* GIVEN PROBLEM: From the listing below, work out how many lines contain "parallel". Reply with that number only.

* RECORDS TO PROCESS:

§

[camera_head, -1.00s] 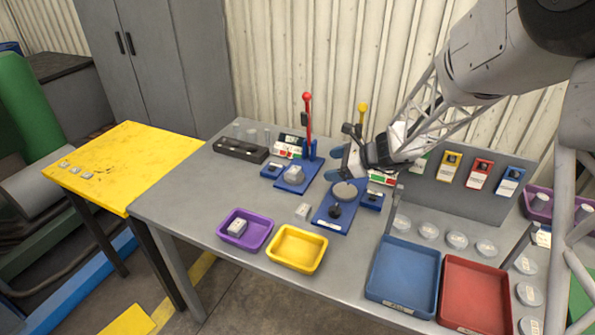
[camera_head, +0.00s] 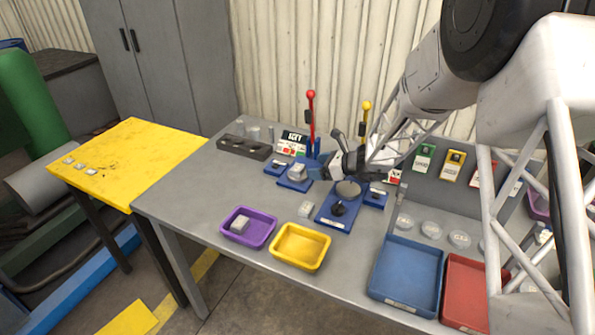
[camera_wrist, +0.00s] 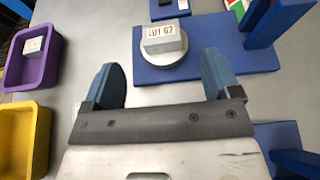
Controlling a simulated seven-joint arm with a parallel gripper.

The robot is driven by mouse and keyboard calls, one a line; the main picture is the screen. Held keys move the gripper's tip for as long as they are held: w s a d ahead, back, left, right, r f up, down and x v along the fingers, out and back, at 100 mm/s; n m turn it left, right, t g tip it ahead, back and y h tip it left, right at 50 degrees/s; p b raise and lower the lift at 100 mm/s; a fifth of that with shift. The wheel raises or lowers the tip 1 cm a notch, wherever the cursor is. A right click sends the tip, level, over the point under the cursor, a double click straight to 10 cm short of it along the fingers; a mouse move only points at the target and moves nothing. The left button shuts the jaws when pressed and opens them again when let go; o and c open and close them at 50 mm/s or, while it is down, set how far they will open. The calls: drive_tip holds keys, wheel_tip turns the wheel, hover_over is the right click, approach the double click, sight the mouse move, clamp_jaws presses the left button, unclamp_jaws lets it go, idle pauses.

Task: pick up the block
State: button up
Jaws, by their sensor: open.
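A small grey block (camera_head: 298,170) sits on a round grey plate on the left blue stand (camera_head: 292,184). In the wrist view the block (camera_wrist: 164,39), with a dark printed label, lies just ahead of the fingers and roughly centred between them. My gripper (camera_head: 326,152) is to the right of that block in the head view. In the wrist view my gripper (camera_wrist: 160,72) is open and empty, its blue fingertips apart from the block. Another grey block (camera_head: 239,224) lies in the purple tray, and one more grey block (camera_head: 305,209) lies on the bare table.
The purple tray (camera_head: 263,239) and yellow tray (camera_head: 320,262) stand at the front. The red-knobbed lever (camera_head: 311,112) rises behind the left stand. A second blue stand (camera_head: 333,220) is to the right. The blue tray (camera_head: 378,292) is farther right. The table's left front is clear.

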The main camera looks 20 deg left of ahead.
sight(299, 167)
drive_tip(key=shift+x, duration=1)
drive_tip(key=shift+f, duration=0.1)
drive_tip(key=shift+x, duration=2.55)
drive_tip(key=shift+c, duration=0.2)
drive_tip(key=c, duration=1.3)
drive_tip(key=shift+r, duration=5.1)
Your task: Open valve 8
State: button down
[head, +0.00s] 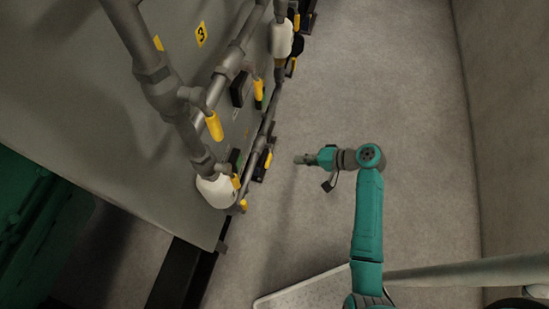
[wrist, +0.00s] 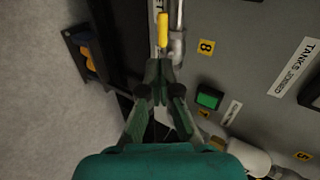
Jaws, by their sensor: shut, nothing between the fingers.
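In the wrist view a yellow valve handle (wrist: 162,30) sits on a grey pipe fitting, beside a yellow label reading 8 (wrist: 206,47). The handle runs roughly along the pipe in the picture. My gripper (wrist: 158,66) is shut and empty, its fingertips just below the handle in the picture; I cannot tell whether they touch the fitting. In the head view my gripper (head: 300,159) is over the floor, right of the piped panel and apart from it. Which of the head view's yellow handles belongs to label 8 is unclear.
A green button (wrist: 208,98) lies near label 8. A wall (head: 505,130) stands right. The floor (head: 400,90) between is clear.

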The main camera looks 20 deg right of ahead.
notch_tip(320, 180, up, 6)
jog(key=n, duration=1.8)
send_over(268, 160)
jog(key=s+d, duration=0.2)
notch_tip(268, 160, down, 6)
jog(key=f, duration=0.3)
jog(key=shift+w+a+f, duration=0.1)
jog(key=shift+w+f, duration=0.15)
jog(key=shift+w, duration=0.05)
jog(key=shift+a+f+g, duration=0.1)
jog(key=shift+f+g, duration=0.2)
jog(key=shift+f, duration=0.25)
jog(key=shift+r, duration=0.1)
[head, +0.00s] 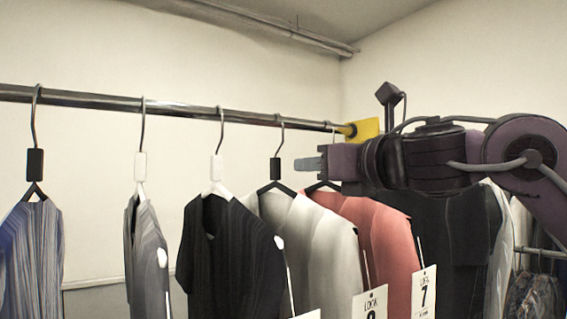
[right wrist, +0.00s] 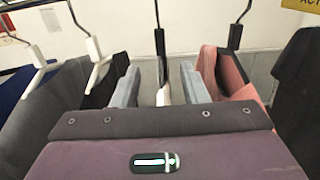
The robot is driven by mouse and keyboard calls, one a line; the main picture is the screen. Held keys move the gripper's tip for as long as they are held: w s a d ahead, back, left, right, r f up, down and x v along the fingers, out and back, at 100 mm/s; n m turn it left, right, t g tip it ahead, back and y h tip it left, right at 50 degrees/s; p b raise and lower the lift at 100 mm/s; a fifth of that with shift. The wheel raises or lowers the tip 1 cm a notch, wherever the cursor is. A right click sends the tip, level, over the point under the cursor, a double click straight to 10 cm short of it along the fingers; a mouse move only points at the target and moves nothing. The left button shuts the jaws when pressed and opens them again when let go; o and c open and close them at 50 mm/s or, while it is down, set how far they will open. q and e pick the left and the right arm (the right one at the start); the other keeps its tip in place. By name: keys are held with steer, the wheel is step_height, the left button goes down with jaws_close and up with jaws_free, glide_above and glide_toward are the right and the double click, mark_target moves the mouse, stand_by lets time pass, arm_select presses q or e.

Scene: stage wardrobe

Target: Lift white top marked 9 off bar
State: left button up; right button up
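The white top (head: 315,240) hangs from the bar (head: 180,108) on a black hanger with a black block (head: 276,168) on its stem. Its tag (head: 370,303) is cut off by the bottom edge, so its number is only partly readable. My right gripper (head: 302,164) comes in from the right at the block's height, its fingertips just right of the block. In the right wrist view the gripper (right wrist: 160,90) is open, with the black block (right wrist: 159,42) and a strip of the white top (right wrist: 163,96) seen between the fingers. Contact cannot be told. My left gripper is out of view.
A pink top (head: 385,235) tagged 7 hangs close on the right, partly behind my right arm. A black top (head: 220,245) on a white hanger hangs on the left, then grey and striped garments. A yellow piece (head: 362,130) is at the bar's right end.

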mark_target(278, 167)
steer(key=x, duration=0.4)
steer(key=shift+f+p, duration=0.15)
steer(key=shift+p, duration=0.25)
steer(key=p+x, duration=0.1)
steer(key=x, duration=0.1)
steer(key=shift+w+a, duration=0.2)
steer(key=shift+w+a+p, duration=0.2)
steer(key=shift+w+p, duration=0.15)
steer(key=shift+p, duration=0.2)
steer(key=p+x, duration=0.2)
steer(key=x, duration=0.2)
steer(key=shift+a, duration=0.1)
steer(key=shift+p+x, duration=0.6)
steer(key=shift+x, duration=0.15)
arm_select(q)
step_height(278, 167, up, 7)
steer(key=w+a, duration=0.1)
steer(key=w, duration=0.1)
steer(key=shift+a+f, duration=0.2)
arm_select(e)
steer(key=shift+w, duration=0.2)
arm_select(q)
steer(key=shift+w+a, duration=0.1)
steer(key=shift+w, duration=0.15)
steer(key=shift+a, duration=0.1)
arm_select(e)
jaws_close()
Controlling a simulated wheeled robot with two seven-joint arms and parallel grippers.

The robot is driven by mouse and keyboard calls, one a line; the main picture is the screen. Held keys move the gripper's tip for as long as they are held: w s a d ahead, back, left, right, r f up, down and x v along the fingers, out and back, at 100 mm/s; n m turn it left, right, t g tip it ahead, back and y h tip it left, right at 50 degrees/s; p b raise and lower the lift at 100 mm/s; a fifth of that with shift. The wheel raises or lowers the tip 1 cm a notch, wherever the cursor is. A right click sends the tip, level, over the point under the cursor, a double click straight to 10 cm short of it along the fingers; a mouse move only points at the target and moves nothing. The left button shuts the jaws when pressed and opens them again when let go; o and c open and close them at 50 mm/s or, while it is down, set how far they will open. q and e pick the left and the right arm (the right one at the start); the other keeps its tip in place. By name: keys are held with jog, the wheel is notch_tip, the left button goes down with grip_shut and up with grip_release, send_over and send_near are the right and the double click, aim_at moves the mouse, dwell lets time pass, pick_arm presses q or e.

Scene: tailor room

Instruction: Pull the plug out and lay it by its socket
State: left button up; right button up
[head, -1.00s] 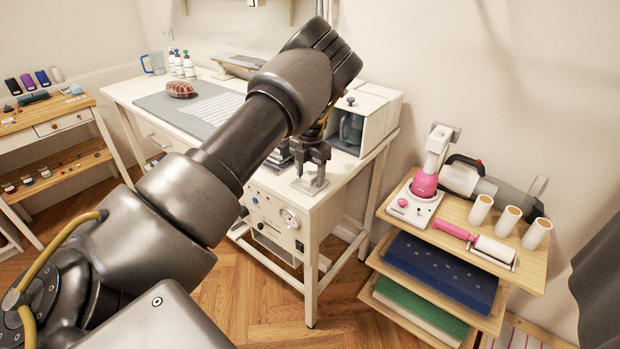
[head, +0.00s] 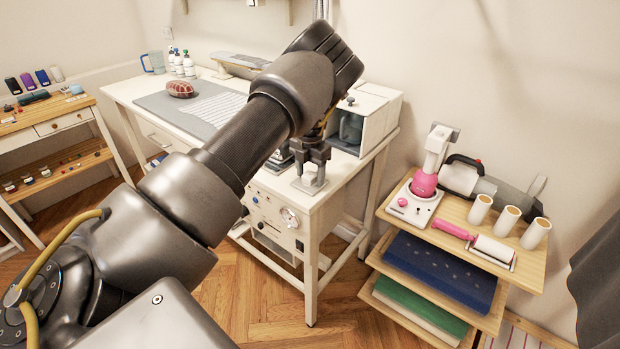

§

* PROBLEM SOLUTION: 2